→ **Problem**: Check every line for the word "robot" and give the number of lines where it occurs, nothing else.

→ **Data provided**:
+ + +
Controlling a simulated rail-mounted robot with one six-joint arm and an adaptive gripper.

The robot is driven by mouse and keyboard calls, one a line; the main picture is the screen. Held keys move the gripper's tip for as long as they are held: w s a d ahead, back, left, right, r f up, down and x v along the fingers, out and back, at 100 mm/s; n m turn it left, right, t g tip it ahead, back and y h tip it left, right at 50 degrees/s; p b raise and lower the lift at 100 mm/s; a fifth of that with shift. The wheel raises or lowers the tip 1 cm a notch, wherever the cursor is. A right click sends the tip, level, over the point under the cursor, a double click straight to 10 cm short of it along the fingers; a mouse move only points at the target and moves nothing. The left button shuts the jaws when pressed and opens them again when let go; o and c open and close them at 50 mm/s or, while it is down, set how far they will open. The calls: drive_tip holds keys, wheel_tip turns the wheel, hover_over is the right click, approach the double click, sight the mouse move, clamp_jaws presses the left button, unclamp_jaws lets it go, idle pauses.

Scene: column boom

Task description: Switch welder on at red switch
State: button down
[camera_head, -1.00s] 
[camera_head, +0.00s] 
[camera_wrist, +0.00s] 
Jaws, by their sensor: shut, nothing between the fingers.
+ + +
→ **Finished answer**: 2